• _Problem to work on_: Reproduce exactly the lines from the one containing "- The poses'" through the last line of the data, both ends included.

--- BEGIN Dataset extract ---

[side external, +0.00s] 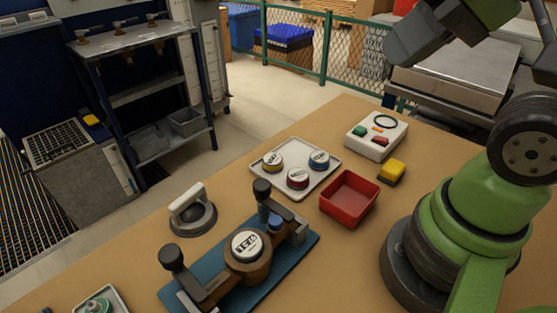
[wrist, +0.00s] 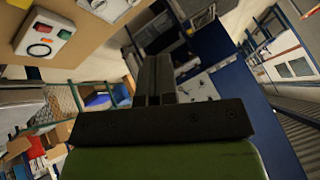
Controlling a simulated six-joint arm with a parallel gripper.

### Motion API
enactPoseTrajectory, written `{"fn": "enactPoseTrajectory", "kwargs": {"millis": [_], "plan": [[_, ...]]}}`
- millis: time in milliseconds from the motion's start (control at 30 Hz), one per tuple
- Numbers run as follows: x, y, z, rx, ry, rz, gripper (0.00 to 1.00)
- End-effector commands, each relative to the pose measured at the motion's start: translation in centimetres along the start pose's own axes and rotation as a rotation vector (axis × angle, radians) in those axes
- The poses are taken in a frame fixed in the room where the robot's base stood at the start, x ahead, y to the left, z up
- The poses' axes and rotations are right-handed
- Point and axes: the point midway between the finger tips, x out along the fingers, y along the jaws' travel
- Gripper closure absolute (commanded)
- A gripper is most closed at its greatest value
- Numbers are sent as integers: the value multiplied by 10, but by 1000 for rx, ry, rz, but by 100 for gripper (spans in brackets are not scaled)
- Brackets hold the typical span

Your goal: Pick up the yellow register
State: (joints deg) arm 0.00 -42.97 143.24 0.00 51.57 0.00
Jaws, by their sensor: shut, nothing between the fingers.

--- END Dataset extract ---

• _Result_:
- The poses' axes and rotations are right-handed
- Point and axes: the point midway between the finger tips, x out along the fingers, y along the jaws' travel
- Gripper closure absolute (commanded)
- A gripper is most closed at its greatest value
- Numbers are sent as integers: the value multiplied by 10, but by 1000 for rx, ry, rz, but by 100 for gripper (spans in brackets are not scaled)
- Brackets hold the typical span

Your goal: Pick up the yellow register
State: (joints deg) arm 0.00 -42.97 143.24 0.00 51.57 0.00
Jaws, by their sensor: shut, nothing between the fingers.

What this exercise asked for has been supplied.